**Set task:**
Look for the string "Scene" in the lines and copy each line that has it.

Rows from a robot dataset:
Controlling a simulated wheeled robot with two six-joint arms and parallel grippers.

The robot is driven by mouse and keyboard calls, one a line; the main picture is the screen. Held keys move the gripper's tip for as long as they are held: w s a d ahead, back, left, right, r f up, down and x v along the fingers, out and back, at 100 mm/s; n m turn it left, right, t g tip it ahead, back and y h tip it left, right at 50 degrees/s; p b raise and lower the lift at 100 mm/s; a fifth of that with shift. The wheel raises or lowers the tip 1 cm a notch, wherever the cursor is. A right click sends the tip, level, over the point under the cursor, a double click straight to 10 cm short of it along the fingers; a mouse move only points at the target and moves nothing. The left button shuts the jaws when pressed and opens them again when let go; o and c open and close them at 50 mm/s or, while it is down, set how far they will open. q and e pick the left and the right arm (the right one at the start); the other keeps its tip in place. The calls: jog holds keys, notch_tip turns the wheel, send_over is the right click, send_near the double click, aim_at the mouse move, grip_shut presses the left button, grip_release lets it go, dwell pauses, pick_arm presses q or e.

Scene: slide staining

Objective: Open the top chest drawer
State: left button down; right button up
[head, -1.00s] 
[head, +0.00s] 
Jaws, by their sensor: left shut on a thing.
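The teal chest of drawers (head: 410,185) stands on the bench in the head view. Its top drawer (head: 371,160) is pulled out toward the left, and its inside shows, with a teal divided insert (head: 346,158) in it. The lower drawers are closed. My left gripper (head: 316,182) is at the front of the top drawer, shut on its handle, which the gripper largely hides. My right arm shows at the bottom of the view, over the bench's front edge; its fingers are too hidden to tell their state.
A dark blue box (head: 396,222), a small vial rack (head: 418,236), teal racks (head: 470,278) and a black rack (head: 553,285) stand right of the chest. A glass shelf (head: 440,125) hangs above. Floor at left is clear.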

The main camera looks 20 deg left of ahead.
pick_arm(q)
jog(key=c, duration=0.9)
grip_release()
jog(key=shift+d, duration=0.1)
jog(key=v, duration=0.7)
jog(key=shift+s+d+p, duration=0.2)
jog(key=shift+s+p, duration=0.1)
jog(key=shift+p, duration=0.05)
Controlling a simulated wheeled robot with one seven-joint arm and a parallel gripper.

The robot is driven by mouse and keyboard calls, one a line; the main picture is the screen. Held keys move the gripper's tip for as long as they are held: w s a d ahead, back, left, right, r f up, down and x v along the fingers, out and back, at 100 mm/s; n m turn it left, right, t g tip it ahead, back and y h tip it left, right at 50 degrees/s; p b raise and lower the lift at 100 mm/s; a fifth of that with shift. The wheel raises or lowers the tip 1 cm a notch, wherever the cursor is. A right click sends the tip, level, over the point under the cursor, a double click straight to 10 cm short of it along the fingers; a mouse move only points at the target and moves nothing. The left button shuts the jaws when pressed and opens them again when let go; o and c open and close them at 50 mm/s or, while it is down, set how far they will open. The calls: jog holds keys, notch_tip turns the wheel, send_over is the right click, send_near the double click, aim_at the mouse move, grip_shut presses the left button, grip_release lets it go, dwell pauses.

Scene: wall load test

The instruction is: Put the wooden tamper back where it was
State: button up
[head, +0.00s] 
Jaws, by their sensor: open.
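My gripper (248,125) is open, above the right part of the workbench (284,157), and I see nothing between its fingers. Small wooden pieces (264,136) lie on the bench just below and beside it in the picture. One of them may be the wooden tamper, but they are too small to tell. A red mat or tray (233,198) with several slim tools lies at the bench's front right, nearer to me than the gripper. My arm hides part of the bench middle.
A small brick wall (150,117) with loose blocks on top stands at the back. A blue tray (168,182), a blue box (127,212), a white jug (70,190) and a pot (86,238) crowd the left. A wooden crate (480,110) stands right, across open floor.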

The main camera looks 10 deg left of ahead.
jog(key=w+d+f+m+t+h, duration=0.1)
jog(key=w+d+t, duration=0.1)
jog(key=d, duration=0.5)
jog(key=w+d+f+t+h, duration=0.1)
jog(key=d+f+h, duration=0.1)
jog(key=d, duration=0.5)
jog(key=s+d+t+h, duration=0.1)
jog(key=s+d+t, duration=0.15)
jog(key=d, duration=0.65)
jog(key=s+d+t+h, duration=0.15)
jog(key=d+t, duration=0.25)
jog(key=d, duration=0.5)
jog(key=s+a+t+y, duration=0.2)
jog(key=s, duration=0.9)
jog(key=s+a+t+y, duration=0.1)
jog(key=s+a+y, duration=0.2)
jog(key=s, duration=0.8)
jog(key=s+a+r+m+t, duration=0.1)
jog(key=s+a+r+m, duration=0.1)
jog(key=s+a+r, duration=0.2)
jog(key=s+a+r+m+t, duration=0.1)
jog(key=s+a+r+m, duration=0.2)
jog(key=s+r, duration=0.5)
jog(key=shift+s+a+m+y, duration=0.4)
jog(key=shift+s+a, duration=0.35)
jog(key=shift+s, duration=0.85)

**Solution to this exercise:**
Scene: slide staining
Scene: wall load test

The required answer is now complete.